Here is an easy way to begin a summary:
In "[name of article]" [author] states . . . . [State the main point of the article first.]
For example: In "Computer Chess" Hans Berliner states that the CYBER 170 series computer can perform well in a chess tournament.
Cite the source with correct bibliographic form .
*Berliner, H.J. (1981). Computer Chess. Nature, 274(567), 745-748.
[Author. article title. journal title. vol.(number)/month: pages. ]
So when you write a summary:
State the main point first.
Emphasize the main stages of thought.
State the article's conclusion.
Summarize rather than give a table of contents.
This article covers the topic of measuring the extent of global deforestation. The article discusses reasons for concern, the technique, the results, and the project's current goal.
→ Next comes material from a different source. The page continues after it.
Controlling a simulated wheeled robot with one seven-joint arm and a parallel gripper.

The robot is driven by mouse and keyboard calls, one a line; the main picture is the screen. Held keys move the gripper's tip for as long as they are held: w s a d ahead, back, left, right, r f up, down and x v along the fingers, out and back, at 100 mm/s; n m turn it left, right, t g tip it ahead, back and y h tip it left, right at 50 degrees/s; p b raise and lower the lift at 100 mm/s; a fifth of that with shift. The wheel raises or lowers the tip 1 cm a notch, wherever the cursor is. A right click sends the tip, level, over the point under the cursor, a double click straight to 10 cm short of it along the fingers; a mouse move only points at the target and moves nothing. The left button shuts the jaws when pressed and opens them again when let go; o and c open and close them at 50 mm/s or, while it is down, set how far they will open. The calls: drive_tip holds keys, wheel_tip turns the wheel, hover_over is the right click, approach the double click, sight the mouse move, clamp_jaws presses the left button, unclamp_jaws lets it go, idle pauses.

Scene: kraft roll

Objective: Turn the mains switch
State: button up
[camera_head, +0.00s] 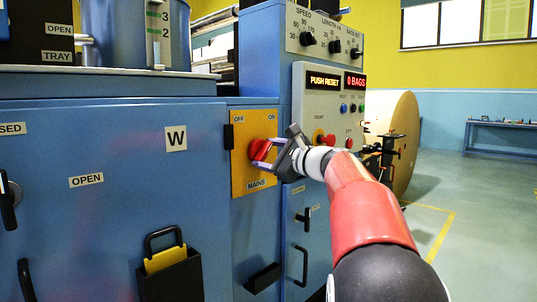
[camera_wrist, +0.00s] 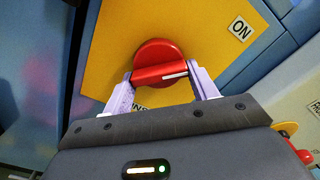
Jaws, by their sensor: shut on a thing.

According to the author of “Seeing the Forest ,” the extent of global deforestation was difficult to measure until satellite remote sensing techniques were applied. Measuring the extent of global deforestation is important because of concerns about global warming and species extinctions. The technique compares old infrared LANDSAT images with new images. The authors conclude the method is accurate and cost effective.
5. Keep summary short: 3 to 7 sentences.